総務省では、重要な無線通信に対する妨害等を未然に防ぐため、専門的知識を有さない一般の利用者が入手しうる無線設備について、その電波の強さの測定を行い、無線局免許等を要さない範囲かどうかを確認する取組(無線設備試買テスト)を毎年実施しています。
今般、平成30年度における実施結果を取りまとめましたので、公表します。
1 取組の概要
電波を公平かつ能率的に利用するため、電波法では、無線局免許等の取得を求めています。ただし、発射する電波が「著しく微弱」(法令に定める一定の強度以下)の場合には、他の無線通信に対して妨害を与えるおそれがないことから、こうした義務を免除しており、多くの無線設備が何らの手続を経ることなく自由に利用されているところです。
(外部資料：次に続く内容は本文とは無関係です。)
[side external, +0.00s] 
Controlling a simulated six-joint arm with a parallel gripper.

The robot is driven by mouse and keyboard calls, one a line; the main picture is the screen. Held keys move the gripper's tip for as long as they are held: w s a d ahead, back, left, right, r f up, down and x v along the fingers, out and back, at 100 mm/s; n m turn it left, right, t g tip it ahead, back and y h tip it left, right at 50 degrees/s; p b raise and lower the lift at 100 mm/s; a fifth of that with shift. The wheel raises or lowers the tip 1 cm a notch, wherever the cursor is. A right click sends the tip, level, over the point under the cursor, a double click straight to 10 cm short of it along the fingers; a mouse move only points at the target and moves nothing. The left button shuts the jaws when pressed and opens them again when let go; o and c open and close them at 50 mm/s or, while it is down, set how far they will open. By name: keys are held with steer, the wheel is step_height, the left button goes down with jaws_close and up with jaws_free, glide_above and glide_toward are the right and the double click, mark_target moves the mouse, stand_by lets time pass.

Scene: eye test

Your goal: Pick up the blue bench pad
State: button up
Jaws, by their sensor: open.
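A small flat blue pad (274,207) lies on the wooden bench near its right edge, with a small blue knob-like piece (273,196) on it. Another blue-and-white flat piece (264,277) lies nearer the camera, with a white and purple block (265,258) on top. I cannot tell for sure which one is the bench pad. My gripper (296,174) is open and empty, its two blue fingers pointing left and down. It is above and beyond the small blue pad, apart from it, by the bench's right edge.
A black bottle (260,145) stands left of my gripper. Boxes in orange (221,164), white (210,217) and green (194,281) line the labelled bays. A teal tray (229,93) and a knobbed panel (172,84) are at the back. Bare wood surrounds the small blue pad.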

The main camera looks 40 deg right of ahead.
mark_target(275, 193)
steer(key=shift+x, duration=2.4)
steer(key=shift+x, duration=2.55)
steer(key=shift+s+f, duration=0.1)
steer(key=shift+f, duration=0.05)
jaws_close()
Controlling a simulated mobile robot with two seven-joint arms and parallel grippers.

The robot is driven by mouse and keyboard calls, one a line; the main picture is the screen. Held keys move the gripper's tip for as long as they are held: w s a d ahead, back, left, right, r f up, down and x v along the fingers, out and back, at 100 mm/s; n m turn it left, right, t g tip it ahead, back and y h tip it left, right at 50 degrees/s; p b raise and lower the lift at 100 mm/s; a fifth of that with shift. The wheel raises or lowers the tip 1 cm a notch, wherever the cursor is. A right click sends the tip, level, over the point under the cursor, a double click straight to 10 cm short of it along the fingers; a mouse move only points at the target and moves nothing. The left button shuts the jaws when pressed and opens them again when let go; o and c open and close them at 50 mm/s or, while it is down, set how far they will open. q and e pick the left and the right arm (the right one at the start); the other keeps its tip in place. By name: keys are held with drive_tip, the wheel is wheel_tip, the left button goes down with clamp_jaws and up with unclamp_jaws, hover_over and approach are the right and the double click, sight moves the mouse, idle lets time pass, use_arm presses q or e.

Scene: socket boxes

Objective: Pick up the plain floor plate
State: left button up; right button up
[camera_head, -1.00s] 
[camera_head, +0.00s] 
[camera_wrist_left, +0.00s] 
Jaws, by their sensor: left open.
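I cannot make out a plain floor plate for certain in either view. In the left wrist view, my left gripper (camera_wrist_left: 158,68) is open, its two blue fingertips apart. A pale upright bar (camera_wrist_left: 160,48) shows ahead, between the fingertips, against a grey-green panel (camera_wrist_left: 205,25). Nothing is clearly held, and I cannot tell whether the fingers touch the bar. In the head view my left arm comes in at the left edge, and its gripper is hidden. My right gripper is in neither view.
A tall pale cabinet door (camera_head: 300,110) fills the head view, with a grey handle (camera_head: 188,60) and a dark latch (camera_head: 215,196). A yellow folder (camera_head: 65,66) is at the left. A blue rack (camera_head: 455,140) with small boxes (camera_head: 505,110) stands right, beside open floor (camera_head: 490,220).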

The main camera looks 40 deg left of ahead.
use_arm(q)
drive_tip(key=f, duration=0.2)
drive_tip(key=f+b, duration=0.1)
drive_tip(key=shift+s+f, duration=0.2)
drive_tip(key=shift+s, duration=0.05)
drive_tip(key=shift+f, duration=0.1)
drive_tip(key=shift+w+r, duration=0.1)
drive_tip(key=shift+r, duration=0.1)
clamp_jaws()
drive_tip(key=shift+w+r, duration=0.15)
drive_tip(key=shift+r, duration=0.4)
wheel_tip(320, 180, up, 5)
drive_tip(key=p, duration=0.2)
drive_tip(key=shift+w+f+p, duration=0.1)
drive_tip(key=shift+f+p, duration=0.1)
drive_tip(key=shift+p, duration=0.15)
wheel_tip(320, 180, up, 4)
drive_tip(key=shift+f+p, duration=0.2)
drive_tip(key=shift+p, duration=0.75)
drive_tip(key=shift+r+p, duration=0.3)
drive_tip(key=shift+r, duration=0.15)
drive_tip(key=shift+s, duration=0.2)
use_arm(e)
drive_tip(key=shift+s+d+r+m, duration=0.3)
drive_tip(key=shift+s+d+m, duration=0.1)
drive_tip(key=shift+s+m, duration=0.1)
しかし、今日の市場においては、発射する電波の強度が著しく微弱であると称していながら実際の強度が強く、かつ、我が国においては無線局免許を取得できない無線設備も販売されています。専門的知識を有さない一般の利用者がこれら無線設備を誤って購入して使用した場合、重要な無線通信に対して有害な妨害等を与えるおそれがあります。実際に、そのような事例は毎年発生しています。
このため、総務省では一般の利用者が入手しうる無線設備(注:ただし、我が国での一般的利用のために無線局免許等を取得できるものは対象から除外。)を実際に購入し、その電波の強度を測定し、「著しく微弱」の範囲を超えていないかを確認しています。
重要な無線通信への妨害等を未然に防ぐため、本取組の結果、「著しく微弱」の範囲を超える強度の電波を発射することが判明した無線設備については公表することとしています。
2 微弱無線設備の流通市場の動向
総務省が平成25年度から実施している無線設備試買テストの取組に加え、民間の自主的な取組として、平成27年以降に全国自動車用品工業会(JAAMA)及び電波環境協議会(EMCC)が、無線設備について、その発射する電波の強度が「著しく微弱」の範囲であるか否かを試験により明らかにし、登録・開示する取組(微弱無線設備登録制度)を実施しています。出荷状況等の詳細は
別紙1
のとおりです。
3 平成30年度無線設備試買テストの結果概要
市場から購入した200機種400台(1機種につき2台)を対象に測定等を行いました。結果は
別紙2
のとおりです。
4 製造業者等への要請等
測定の結果、1機種につき2台とも「著しく微弱」の範囲を超えた無線設備の製造業者、販売業者又は輸入業者に対して、混信その他妨害を防止するための措置について要請を行っています。具体的には、管轄の総合通信局等から関係事業者に対して、電波法に定める技術基準に適合しない無線設備を製造、輸入又は販売をしないことを求めています。
5 今後の予定
令和元年度も引き続き試買テストを行います。
今後も、関係団体との連携を強化し、安心・安全な電波利用環境の確保に取り組んで参ります。